Keluarga Kang Wiro dan Pak Sarjono sudah bagaikan saudara sendiri, sebab hubungan kontrak yang cukup lama (9 tahun). Anak-anak Kang Wiro dekat dengan keluarga Sarjono, begitu pula sebaliknya. Bahkan Kang Wiro maupun Pak Sarjono seringkali saling bekerjasama menyelesaikan pekerjaan tertentu yang dapat dikerjakan secara bersama-sama.

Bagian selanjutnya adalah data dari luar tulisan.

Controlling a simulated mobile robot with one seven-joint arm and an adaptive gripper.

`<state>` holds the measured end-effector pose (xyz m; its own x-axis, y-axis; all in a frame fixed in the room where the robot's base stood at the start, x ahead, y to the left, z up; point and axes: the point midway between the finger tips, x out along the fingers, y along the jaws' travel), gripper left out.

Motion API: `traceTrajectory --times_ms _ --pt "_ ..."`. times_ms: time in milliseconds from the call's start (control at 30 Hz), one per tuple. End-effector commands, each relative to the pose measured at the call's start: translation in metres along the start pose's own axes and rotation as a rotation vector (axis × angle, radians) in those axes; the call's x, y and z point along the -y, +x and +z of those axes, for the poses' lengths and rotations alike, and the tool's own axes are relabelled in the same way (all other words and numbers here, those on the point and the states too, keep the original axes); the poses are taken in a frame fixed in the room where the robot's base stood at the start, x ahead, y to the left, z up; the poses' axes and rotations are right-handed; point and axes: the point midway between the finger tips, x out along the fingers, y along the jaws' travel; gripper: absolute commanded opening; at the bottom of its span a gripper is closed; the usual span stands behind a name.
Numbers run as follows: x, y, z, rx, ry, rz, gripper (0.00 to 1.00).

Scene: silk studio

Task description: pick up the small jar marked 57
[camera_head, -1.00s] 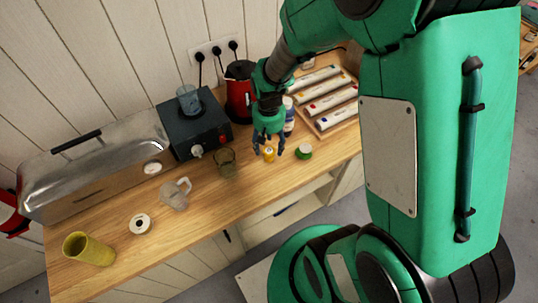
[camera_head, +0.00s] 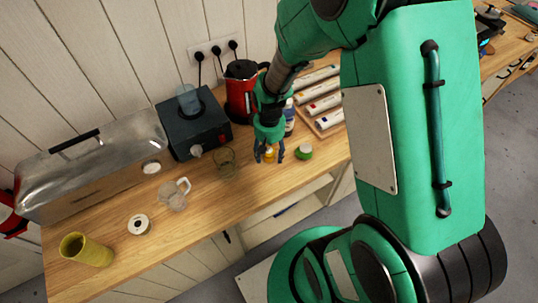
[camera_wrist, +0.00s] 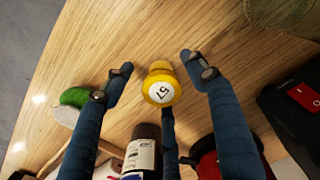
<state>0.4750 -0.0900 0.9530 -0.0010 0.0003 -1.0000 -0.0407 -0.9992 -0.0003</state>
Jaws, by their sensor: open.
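In the head view my gripper (camera_head: 269,158) points down over the jar. Whether any finger touches it cannot be told.
A green-topped item (camera_head: 304,152) stands close on the right. A glass beaker (camera_head: 226,164) is on the left. A dark-capped bottle (camera_wrist: 143,150) and a red kettle (camera_head: 243,92) stand behind. The counter's front edge is near; wood further left is freer.

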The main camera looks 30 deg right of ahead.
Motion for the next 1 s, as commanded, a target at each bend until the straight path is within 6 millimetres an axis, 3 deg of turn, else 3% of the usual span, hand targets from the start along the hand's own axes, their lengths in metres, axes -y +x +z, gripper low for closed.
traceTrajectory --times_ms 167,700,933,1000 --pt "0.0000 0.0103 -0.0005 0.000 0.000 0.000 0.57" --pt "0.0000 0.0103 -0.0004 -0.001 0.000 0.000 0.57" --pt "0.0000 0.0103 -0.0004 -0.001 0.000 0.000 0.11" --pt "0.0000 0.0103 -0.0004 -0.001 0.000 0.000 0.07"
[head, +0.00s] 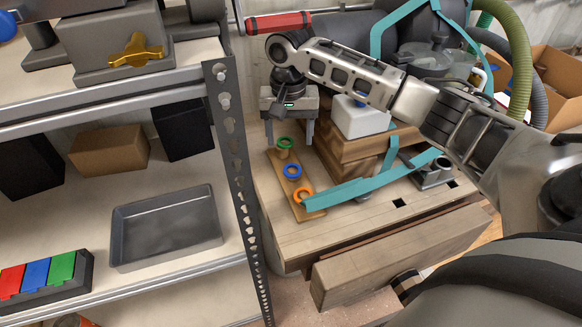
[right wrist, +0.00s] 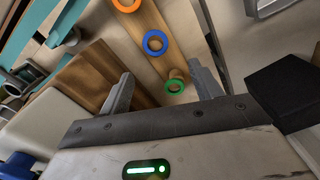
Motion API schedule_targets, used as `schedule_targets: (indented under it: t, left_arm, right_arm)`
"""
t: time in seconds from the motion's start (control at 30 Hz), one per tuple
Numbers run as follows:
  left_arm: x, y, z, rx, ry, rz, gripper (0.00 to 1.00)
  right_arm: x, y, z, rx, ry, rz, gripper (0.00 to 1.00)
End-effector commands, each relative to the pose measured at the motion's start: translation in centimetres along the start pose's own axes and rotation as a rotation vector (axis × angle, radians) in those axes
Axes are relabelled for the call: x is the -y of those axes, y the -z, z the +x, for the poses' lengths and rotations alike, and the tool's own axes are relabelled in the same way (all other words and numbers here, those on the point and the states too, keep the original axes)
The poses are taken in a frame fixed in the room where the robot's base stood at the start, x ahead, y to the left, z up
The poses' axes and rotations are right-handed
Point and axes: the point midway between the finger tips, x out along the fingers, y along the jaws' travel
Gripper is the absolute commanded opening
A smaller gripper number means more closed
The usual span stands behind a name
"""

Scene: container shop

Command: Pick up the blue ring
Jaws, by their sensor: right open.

Warung Pecel Lele Kang Wiro ini menjual aneka menu makanan, antara lain: nasi goreng, pecel lele, dan aneka minuman. Warung kang Wiro menempati pojok sebuah asrama belum ada 3 bulan, tepatnya mulai bulan puasa Oktober 2005, setelah “diusir” dari tempat lama di dekat jalan masuk ke perumahan Nogotirto. Padahal, ia telah menempati tempat lama selama sekitar 9 tahun tanpa putus. Pada saat menempati ruang trotoar disana, ia membayar sewa kepada aparat desa setempat dengan uang sejumlah sekian ratus ribu rupiah untuk satu tahun “kontrak”. Ia juga tahu bahwa tempat yang disewanya adalah trotoar yang berarti ruang untuk umum, namun ia mengandalkan perlindungan dari aparat setempat.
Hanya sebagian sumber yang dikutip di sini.